Dans ses articles, Jan Kuciak a parlé des affaires touchant Marian Kocner, qui, à 55 ans, est le propriétaire de plusieurs sociétés immobilières.

Quatre autres personnes impliquées dans le meurtre avaient déjà été inculpées l'année dernière, dont une ancienne interprète de M. Kocner.

Peter Bardy, l'ex-rédacteur en chef de Jan Kuciak, a révélé en 2017 que Marian Kocner avait appelé ce dernier pour le menacer.

M. Kocner a annoncé à l'époque qu'il allait diffuser des informations sur la vie privée de journalistes, selon le quotidien SME.

Soupçonné de fraudes, il a été arrêté en juin 2018 et placé en détention.

Selon des médias, il a eu des liens avec des membres du parti social-démocrate Smer-SD au pouvoir, toujours présidé par Robert Fico.

- Appels au changement -

La décision du parquet intervient juste avant l'élection présidentielle, qui précédera les législatives de l'an prochain.

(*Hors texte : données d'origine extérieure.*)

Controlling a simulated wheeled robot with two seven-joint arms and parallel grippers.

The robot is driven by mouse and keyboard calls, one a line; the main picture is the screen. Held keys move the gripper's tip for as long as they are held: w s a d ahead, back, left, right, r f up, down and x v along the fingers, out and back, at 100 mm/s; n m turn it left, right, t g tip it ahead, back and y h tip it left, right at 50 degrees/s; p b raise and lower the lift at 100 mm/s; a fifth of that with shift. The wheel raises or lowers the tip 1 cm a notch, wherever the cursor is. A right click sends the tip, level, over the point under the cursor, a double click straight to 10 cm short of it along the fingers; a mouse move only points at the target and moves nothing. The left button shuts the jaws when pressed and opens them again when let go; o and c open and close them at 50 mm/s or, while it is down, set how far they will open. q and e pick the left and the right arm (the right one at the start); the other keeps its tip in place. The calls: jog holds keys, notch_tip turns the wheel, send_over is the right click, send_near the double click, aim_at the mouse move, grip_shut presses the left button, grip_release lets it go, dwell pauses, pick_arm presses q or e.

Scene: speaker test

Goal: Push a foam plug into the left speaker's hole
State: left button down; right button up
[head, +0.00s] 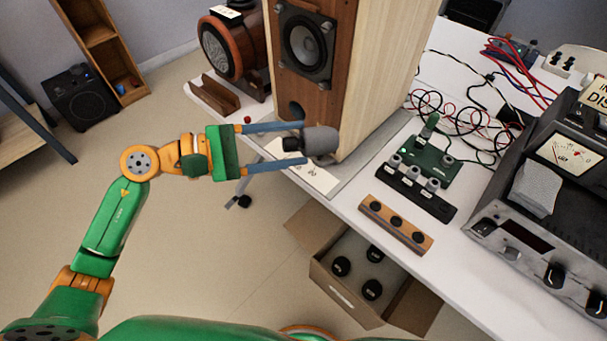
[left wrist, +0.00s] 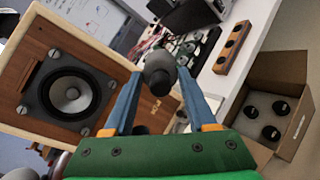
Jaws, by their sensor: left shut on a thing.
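The wooden speaker (head: 345,105) stands on the white bench, with a round driver (head: 307,45) and a dark round hole (head: 297,110) low on its front. My left gripper (head: 307,143), with blue fingers, is shut on a grey foam plug (head: 320,141) just below and in front of the hole. The plug's narrower dark end points back toward my palm. In the left wrist view the plug (left wrist: 159,72) sits between the fingertips, and the driver (left wrist: 72,93) is at the left. The fingers partly hide the lower front there. My right gripper is not in view.
A rack of grey plugs (head: 418,188) and a wooden block with black round pieces (head: 395,222) lie on the bench. An open cardboard box (head: 345,306) stands below its edge. A round brown speaker (head: 232,45) is behind left; a metered instrument (head: 550,215) is right.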

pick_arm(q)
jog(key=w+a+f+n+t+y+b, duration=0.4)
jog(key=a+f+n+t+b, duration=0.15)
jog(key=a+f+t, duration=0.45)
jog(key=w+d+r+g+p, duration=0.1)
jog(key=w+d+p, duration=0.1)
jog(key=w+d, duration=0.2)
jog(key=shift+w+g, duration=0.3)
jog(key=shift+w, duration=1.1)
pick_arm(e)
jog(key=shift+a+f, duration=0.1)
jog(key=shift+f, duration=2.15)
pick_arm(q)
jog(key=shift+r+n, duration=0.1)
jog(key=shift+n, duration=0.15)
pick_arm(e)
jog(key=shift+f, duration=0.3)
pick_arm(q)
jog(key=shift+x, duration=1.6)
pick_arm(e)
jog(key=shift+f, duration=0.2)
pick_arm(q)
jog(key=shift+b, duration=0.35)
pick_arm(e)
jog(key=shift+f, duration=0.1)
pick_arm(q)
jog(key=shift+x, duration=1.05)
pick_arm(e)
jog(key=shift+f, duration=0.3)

La favorite du scrutin, Zuzana Caputova, est une critique de l'actuel gouvernement et a elle-même participé à des manifestations de rue après le meurtre du journaliste.

"Les gens appellent au changement", a récemment dit à l'AFP Mme Caputova.

Quelque 30.000 personnes ont défilé en février dans la capitale Bratislava et des milliers d'autres dans 36 autres villes et villages de Slovaquie pour marquer le premier anniversaire du double assassinat.

Les sondages placent Mme Caputova loin devant son principal rival, le vice-président de la Commission européenne Maros Sefcovic, indépendant, mais soutenu par le parti au pouvoir.

Mme Caputova est créditée de 52,9% des intentions de votes contre 16,7% pour Sefcovic, selon un sondage effectué ce mois-ci par l'agence AKO. Une autre enquête, de l'institut Focus, leur donne respectivement 44,8% et 22,1%.

"Avec cette annonce, les autorités veulent peut-être montrer le bon fonctionnement de l'Etat, ce qui pourrait faire gagner à M. Sefcovic quelques points de pourcentage", a déclaré jeudi à l'AFP Grigori Meseznikov, un analyste slovaque.

Mais "cela pourrait aussi être considéré comme une légitimation de Mme Caputova qui symbolise les changements. Les protestations et les remaniements aux plus hauts postes du gouvernement et de la police ont finalement ouvert la voie à une enquête sur ce double meurtre", a-t-il ajouté.